◆ Given material
○ ○ ○ ○ ○ ○ ○

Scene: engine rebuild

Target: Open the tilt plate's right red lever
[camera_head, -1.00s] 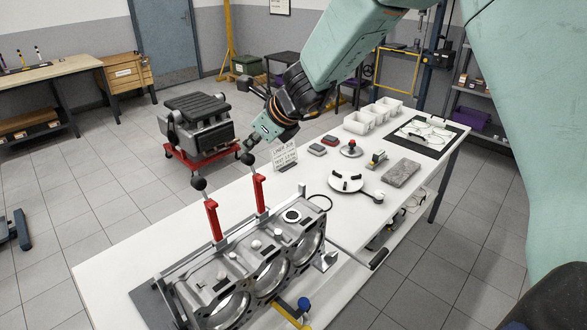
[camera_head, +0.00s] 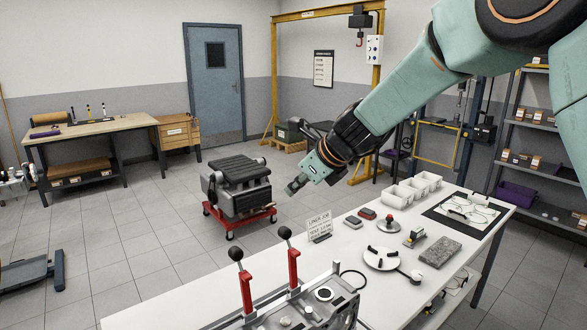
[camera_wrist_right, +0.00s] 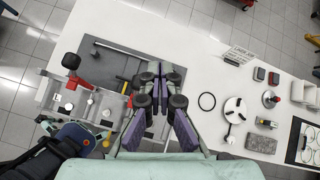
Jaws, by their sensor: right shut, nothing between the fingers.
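Two red levers with black ball knobs stand upright at the engine block in the head view: the left one (camera_head: 246,292) and the right one (camera_head: 293,268). The silver block (camera_head: 335,302) is cut off by the bottom edge. My right gripper (camera_head: 291,188) is shut and empty, above the right lever's knob in the picture and clear of it. In the right wrist view my right gripper's fingers (camera_wrist_right: 161,72) are together over the table, with a red lever (camera_wrist_right: 78,82) to their left.
The white table (camera_head: 340,262) carries a sign (camera_head: 320,227), a round white plate (camera_head: 381,258), a grey stone block (camera_head: 440,252) and white bins (camera_head: 403,193). Behind stands an engine on a red cart (camera_head: 240,213). Beside my right gripper is a black ring (camera_wrist_right: 207,101).

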○ ○ ○ ○ ○ ○ ○

◆ Exercise objective
Skip the images and write out the rest of the listing exactly.

◆ Problem solution
Scene: engine rebuild

Target: Open the tilt plate's right red lever
[camera_head, -1.00s] 
[camera_head, +0.00s] 
[camera_wrist_right, +0.00s] 
Jaws, by their sensor: right shut, nothing between the fingers.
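Two red levers with black ball knobs stand upright at the engine block in the head view: the left one (camera_head: 246,292) and the right one (camera_head: 293,268). The silver block (camera_head: 335,302) is cut off by the bottom edge. My right gripper (camera_head: 291,188) is shut and empty, above the right lever's knob in the picture and clear of it. In the right wrist view my right gripper's fingers (camera_wrist_right: 161,72) are together over the table, with a red lever (camera_wrist_right: 78,82) to their left.
The white table (camera_head: 340,262) carries a sign (camera_head: 320,227), a round white plate (camera_head: 381,258), a grey stone block (camera_head: 440,252) and white bins (camera_head: 403,193). Behind stands an engine on a red cart (camera_head: 240,213). Beside my right gripper is a black ring (camera_wrist_right: 207,101).

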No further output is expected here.